**Material**
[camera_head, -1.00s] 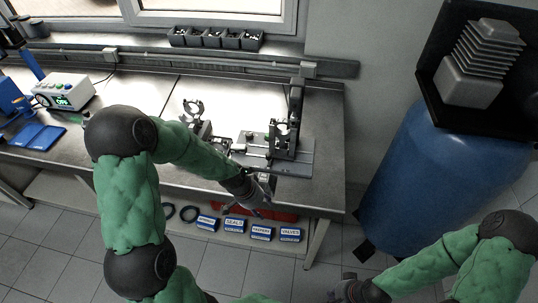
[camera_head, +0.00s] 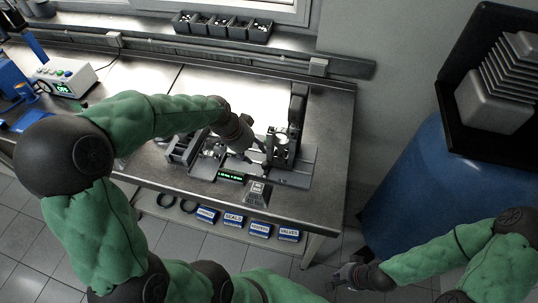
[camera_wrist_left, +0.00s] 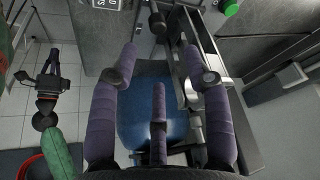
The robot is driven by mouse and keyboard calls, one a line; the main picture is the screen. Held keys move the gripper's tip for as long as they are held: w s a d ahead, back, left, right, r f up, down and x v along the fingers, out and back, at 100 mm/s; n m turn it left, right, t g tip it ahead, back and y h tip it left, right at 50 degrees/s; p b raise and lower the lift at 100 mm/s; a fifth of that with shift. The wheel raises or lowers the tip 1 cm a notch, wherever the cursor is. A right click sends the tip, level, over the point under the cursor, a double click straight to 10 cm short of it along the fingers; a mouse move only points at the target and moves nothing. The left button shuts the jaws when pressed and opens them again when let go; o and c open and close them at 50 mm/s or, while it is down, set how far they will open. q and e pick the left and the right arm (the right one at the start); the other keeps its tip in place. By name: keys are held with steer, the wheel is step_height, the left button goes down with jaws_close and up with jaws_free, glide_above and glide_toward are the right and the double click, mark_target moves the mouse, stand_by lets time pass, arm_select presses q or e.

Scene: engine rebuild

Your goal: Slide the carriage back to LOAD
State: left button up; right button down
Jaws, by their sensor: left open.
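The fixture sits at the bench's right end, with a dark upright (camera_head: 298,104) and a grey base plate (camera_head: 290,178). A dark block, seemingly the carriage (camera_head: 281,152), stands on it in front of the upright. I cannot read a LOAD mark. My left gripper (camera_head: 262,146) is just left of that block, its fingers pointing toward it; contact cannot be told. In the left wrist view its three fingers (camera_wrist_left: 160,66) are spread and empty, with a dark round-ended knob (camera_wrist_left: 158,22) ahead and metal rails (camera_wrist_left: 200,60) beside the right finger. My right gripper (camera_head: 345,279) hangs low, away from the bench.
A small green-lit display (camera_head: 230,176) and a grey tag (camera_head: 257,192) are at the bench's front edge. A blue drum (camera_head: 405,180) stands to the right. Parts bins (camera_head: 222,27) line the back ledge. A control box (camera_head: 65,78) is at the left.

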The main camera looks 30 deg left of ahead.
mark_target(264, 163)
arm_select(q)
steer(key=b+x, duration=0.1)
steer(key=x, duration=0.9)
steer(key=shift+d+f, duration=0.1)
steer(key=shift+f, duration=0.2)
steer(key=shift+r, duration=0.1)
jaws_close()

**Exercise aim**
Return the listing above word for word, with the pictures removed.

**The response**
[camera_head, -1.00s] 
[camera_head, +0.00s] 
[camera_wrist_left, +0.00s] 
The robot is driven by mouse and keyboard calls, one a line; the main picture is the screen. Held keys move the gripper's tip for as long as they are held: w s a d ahead, back, left, right, r f up, down and x v along the fingers, out and back, at 100 mm/s; n m turn it left, right, t g tip it ahead, back and y h tip it left, right at 50 degrees/s; p b raise and lower the lift at 100 mm/s; a fifth of that with shift. The wheel raises or lowers the tip 1 cm a notch, wherever the cursor is. A right click sends the tip, level, over the point under the cursor, a double click straight to 10 cm short of it along the fingers; a mouse move only points at the target and moves nothing. The left button shuts the jaws when pressed and opens them again when let go; o and c open and close them at 50 mm/s or, while it is down, set how far they will open. q and e pick the left and the right arm (the right one at the start); the other keeps its tip in place. By name: keys are held with steer, the wheel is step_height, the left button goes down with jaws_close and up with jaws_free, glide_above and glide_toward are the right and the double click, mark_target moves the mouse, stand_by lets time pass, arm_select presses q or e.

Scene: engine rebuild

Your goal: Slide the carriage back to LOAD
State: left button up; right button down
Jaws, by their sensor: left open.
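The fixture sits at the bench's right end, with a dark upright (camera_head: 298,104) and a grey base plate (camera_head: 290,178). A dark block, seemingly the carriage (camera_head: 281,152), stands on it in front of the upright. I cannot read a LOAD mark. My left gripper (camera_head: 262,146) is just left of that block, its fingers pointing toward it; contact cannot be told. In the left wrist view its three fingers (camera_wrist_left: 160,66) are spread and empty, with a dark round-ended knob (camera_wrist_left: 158,22) ahead and metal rails (camera_wrist_left: 200,60) beside the right finger. My right gripper (camera_head: 345,279) hangs low, away from the bench.
A small green-lit display (camera_head: 230,176) and a grey tag (camera_head: 257,192) are at the bench's front edge. A blue drum (camera_head: 405,180) stands to the right. Parts bins (camera_head: 222,27) line the back ledge. A control box (camera_head: 65,78) is at the left.

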The main camera looks 30 deg left of ahead.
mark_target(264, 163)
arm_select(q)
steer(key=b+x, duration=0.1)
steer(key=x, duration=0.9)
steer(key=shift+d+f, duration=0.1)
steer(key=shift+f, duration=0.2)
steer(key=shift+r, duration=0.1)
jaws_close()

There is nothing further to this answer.